#### Provided material ####

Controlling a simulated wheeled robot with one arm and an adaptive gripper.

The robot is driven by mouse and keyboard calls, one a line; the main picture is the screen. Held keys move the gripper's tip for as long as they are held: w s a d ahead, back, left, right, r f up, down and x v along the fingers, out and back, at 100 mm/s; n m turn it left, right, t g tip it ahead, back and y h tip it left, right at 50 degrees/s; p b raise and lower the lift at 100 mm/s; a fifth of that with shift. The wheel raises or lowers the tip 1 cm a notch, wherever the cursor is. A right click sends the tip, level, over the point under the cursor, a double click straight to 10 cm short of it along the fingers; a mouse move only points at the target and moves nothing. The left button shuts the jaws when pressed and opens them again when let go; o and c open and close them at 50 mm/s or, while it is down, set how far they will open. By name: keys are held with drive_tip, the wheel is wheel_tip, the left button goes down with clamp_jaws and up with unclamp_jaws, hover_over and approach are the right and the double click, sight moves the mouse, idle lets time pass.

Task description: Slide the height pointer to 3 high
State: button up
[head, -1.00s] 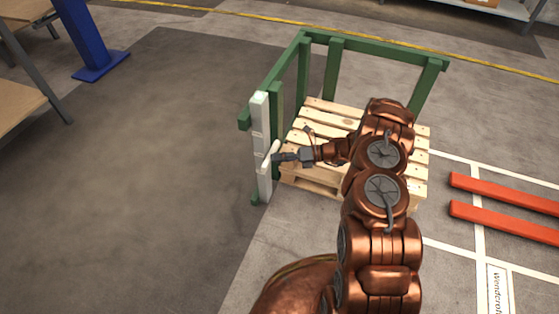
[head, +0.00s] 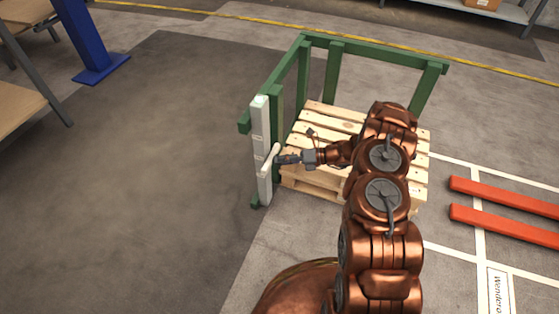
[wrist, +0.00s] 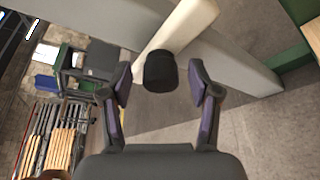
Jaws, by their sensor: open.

####

* Problem to solve *
All lines from the line containing "State: button up" through the end of the listing above are to be given again exactly; pictures are not part of the copy.

* Solution to the exercise *
State: button up
[head, -1.00s] 
[head, +0.00s] 
[wrist, +0.00s] 
Jaws, by their sensor: open.

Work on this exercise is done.